AMY GOODMAN: In international news, Palestinian President Yasser Arafat met with Pope John Paul in Rome yesterday. He called for a halt to all violence in the Middle East and the immediate introduction of international observers into the West Bank and Gaza Strip. But as Arafat met with the pope, Israeli soldiers killed two Palestinians and wounded seven others, including a 12- and a 16-year-old boy.

Israel continues to defy calls for it to admit international observers and to defy international condemnation of its recent assassination of 14 Palestinians. Israeli officials insist they’ll continue with the extrajudicial execution of Palestinian activists. More than 500 Palestinians have been killed since the start of the Second Intifada last fall.

We’re joined on the phone right now by Edward Said, professor of comparative literature at Columbia University, internationally renowned literary and cultural critic and one of the world’s leading spokespeople for Palestinian self-determination.

Welcome to Democracy Now!

EDWARD SAID: Thank you.

AMY GOODMAN: It’s good to have you with us. Well, first your reaction to the situation on the ground?

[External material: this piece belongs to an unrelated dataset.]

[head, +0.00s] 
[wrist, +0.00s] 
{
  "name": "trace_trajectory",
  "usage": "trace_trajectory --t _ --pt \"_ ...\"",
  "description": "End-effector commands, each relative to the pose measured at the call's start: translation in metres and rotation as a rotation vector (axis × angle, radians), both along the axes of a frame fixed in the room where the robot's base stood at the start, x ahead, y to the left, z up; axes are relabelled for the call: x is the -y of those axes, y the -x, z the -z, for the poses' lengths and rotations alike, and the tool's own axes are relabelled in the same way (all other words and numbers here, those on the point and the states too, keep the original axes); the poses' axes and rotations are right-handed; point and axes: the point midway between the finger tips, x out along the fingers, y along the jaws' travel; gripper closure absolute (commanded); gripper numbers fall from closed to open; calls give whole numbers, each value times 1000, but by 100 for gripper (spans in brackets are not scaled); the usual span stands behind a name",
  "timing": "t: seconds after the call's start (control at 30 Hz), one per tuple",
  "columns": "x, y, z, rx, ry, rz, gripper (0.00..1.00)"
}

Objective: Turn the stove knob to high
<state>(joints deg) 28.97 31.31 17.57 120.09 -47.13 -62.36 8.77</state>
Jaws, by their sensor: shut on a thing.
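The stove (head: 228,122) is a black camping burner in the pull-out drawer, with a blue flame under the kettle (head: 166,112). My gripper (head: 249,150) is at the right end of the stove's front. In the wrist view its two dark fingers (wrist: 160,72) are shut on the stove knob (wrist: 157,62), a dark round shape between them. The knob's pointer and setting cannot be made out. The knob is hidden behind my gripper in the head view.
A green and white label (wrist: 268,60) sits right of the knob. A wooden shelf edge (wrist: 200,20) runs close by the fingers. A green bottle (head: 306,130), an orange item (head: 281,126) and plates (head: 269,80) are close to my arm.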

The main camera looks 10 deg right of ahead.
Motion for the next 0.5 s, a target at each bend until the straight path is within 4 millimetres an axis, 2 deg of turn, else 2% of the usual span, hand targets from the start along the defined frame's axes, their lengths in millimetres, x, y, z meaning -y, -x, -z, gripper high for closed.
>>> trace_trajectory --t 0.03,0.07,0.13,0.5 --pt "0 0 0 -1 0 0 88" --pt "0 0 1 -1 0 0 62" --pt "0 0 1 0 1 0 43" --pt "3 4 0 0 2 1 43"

EDWARD SAID: Well, it’s heartrending, because basically the Israelis are killing Palestinians at random, pretty much as they wish. I think, you know, the way the news is reported, you get the impression that there are really two sides, or at least two states. There aren’t. There’s one state, Israel, which is one of the most heavily armed, most modern militaries in the world, with a nuclear force, picking off, basically, an unarmed people, without a state, without an army, without artillery, without air defenses, without anything, Israel using every means at its disposal basically to massacre, as they did the other day, people in the name of preventing terrorism. I mean, for example, the killing of eight Palestinians in Nablus the other day, of which only really two could even vaguely qualify as resistance fighters. The rest — there were two children killed — just went as collateral damage. And the lives of our people are simply being used as cannon fodder for the Israelis, all in the interests of this mad security that they have, escalating all the time, obviously drawing to the point where they can take over what — the 18-or-so percent land of the West Bank that they gave up during the Oslo peace process. I mean, it’s a horrible situation, where the U.S. is the only country in the world backing Israel to the hilt, with a few demurrals here and there from Mr. Powell.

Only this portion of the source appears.